All at once the summer finished up and today the museum at the Historical Village will close for winter. The quilters met last week at the old school house to begin their season. They set up the first quilt to work on, a lovely Dresden plate design that belongs to a woman in Oklahoma. After discussion about which pattern to use for quilting, we settled down to sew. We hadn’t met as a group since the middle of May so our needles and thimbles felt a bit rusty but in no time at all we were in the flow.
A woman in Rollins, MT won last year’s raffle quilt. A lovely lavender one pieced by Vivian Vanleishout and quilted by the women at the Historical Village. This year’s raffle quilt is one of my favorites. Each of the quilters made 2-4 unique blocks from various shades of blue and rose that Sally selected. After piecing them together, the fun began as each block needed to be quilted differently. Raffle tickets go on sale soon and then next August at the county fair, a lucky winner will be selected. It could be you (if you buy the right ticket). You are certainly welcome to stop by the old school any Friday between 10am – 3pm to see this special quilt.
As you put together your schedule for the upcoming season, you want to keep in mind a few important dates. On Wednesday, November 27, the Tobacco Valley Board of History will have a Pint Night at HA Brewery. A dollar for every beverage sold will be donated for maintenance of the Historical Village. Always a fun evening (this is our third annual!) with a huckleberry pie to raffle and great music. Be sure to come out to enjoy the evening with us.

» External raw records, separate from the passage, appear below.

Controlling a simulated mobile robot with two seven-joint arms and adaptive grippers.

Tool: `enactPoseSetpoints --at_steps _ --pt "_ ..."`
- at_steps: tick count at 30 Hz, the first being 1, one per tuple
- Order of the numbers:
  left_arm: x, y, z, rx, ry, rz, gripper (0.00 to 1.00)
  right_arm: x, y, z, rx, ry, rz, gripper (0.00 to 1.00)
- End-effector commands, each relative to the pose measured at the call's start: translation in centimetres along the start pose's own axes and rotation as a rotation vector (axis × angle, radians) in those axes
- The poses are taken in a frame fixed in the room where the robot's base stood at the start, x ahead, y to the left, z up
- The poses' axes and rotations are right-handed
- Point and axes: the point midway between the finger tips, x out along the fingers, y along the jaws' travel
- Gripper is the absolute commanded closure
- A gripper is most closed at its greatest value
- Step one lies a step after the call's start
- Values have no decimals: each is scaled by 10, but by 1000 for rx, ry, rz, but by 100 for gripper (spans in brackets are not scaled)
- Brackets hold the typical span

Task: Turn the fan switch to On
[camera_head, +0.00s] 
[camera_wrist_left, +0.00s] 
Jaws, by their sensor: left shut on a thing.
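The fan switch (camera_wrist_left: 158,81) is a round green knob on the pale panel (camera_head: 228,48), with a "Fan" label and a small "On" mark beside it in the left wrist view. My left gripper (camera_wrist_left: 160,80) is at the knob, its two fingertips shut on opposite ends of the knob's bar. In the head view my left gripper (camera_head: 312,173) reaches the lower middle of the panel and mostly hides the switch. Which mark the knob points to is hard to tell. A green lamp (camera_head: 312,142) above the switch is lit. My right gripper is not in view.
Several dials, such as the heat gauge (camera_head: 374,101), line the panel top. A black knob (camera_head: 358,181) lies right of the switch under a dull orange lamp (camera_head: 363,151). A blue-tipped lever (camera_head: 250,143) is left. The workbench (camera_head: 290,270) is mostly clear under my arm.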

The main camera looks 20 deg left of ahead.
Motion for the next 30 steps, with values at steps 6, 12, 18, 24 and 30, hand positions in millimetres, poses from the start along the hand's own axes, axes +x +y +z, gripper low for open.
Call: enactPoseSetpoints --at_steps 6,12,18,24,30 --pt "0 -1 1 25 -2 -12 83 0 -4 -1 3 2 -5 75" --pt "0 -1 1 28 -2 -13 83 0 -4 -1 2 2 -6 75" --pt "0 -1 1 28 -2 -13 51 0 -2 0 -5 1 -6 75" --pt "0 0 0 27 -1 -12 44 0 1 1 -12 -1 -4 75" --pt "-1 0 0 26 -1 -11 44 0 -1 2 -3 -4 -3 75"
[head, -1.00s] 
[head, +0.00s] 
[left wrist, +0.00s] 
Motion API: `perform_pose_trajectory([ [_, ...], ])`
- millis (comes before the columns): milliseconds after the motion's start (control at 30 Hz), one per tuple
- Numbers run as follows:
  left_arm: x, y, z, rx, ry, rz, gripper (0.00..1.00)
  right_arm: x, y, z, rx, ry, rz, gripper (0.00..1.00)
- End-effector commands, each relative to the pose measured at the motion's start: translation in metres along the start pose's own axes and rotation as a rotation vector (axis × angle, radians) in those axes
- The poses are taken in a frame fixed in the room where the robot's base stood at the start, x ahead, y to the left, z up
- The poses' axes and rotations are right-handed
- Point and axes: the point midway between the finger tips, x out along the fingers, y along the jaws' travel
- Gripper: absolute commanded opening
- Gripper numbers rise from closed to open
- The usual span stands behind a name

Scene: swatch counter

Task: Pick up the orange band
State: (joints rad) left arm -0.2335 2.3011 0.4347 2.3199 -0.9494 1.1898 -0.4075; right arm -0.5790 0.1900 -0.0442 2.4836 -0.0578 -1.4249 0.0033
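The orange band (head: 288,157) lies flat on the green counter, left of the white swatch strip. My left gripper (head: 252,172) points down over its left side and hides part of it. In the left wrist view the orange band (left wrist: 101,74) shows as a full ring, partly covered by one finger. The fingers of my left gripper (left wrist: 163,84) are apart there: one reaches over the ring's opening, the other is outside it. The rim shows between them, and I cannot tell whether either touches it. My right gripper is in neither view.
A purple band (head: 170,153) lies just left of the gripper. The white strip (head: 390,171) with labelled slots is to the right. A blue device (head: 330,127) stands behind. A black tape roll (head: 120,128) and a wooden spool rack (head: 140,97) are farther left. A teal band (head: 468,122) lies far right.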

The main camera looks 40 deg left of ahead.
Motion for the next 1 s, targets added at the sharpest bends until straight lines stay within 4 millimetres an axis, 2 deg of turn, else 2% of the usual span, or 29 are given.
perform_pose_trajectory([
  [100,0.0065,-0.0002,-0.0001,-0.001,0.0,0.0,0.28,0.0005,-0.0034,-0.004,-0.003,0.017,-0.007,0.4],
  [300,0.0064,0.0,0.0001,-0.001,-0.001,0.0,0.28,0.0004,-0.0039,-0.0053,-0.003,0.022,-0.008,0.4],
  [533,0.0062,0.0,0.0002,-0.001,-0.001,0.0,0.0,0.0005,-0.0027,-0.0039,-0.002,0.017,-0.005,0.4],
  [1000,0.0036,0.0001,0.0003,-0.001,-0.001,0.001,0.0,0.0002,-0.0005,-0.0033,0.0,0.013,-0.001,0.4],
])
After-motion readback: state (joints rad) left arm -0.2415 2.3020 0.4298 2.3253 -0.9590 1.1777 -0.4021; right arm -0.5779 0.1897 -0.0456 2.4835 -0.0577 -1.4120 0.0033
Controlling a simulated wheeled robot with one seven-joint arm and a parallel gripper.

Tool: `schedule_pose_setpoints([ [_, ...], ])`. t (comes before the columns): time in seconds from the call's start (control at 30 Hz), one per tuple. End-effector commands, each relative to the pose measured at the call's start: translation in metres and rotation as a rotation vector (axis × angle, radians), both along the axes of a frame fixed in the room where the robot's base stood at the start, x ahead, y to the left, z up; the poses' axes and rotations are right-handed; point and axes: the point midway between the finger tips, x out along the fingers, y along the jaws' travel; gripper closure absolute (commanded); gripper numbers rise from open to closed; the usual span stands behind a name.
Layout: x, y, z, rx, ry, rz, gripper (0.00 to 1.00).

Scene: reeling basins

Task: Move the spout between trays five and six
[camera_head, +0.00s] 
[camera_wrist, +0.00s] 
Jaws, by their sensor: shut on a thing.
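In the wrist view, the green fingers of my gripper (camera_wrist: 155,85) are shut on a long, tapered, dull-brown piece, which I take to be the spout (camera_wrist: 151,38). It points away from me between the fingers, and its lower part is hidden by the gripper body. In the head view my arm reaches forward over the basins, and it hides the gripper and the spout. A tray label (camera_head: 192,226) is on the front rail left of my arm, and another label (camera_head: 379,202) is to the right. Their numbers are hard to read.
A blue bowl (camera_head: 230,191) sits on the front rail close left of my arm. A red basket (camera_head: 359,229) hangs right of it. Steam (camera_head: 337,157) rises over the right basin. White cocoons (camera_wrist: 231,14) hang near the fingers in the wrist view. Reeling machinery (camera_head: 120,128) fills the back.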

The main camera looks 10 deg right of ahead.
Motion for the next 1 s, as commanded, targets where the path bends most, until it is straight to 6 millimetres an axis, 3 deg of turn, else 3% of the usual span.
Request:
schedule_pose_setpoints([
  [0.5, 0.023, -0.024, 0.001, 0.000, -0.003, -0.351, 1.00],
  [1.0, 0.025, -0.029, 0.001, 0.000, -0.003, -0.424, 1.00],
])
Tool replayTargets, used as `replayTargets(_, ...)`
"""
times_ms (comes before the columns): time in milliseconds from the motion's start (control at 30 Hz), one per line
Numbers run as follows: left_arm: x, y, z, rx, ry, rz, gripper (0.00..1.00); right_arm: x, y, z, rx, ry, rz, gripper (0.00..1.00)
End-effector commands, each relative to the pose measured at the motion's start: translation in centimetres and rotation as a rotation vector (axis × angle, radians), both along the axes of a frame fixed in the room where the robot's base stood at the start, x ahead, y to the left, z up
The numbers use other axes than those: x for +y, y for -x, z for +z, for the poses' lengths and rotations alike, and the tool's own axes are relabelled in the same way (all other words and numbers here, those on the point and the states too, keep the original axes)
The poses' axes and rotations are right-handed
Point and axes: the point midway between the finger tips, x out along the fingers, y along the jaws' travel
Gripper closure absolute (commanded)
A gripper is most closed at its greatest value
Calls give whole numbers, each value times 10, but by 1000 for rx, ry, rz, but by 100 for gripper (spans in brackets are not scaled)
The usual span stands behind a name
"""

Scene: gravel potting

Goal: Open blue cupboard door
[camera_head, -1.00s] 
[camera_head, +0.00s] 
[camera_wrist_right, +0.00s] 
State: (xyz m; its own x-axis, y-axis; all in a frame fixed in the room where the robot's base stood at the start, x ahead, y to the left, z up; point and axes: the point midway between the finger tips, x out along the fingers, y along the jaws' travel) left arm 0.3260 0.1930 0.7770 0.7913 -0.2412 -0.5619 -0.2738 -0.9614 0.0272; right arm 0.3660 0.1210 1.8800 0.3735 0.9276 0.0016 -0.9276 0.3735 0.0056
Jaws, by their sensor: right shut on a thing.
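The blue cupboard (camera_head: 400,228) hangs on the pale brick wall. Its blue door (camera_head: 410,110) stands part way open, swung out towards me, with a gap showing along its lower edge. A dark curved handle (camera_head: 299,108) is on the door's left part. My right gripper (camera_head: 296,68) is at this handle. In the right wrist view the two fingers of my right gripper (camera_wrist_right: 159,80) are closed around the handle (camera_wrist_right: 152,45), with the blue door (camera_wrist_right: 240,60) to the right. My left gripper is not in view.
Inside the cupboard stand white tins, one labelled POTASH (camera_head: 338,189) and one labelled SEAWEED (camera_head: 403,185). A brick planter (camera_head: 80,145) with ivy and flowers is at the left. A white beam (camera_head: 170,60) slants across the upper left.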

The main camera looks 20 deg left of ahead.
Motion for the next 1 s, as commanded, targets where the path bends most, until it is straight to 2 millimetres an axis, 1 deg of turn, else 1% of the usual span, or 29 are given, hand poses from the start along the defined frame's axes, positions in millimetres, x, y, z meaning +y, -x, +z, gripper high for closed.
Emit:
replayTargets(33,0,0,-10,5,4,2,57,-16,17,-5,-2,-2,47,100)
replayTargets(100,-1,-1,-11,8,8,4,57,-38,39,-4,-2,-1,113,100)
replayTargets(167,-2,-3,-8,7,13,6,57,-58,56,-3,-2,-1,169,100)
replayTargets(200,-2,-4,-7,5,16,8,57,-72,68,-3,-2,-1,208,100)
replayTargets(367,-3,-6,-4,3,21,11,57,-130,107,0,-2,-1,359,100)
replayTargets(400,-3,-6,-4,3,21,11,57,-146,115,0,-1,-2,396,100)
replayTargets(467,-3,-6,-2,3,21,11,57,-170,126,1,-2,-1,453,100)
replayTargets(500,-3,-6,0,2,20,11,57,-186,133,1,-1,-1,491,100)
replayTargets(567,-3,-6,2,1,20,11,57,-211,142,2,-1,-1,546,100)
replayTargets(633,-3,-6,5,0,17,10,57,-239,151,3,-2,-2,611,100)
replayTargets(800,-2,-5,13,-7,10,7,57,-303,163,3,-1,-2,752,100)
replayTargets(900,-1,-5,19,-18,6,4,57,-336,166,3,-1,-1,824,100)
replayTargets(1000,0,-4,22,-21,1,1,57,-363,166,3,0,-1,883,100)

On March 14, another great fundraiser is a concert in Eureka featuring The Wardens, an awesome Canadian band who performed here in 2018. Songs and stories of the backwoods, wildlife and life as a ‘government cowboy’ will fill the evening. The concert starts at 4pm; tickets available at the door. More details to follow.
And just in case you live in the Tobacco Valley and are interested in learning to hand quilt or volunteering, know we would be glad to see you. Stop by the school house in the Historical Village on Fridays when we are quilting to find what you might do.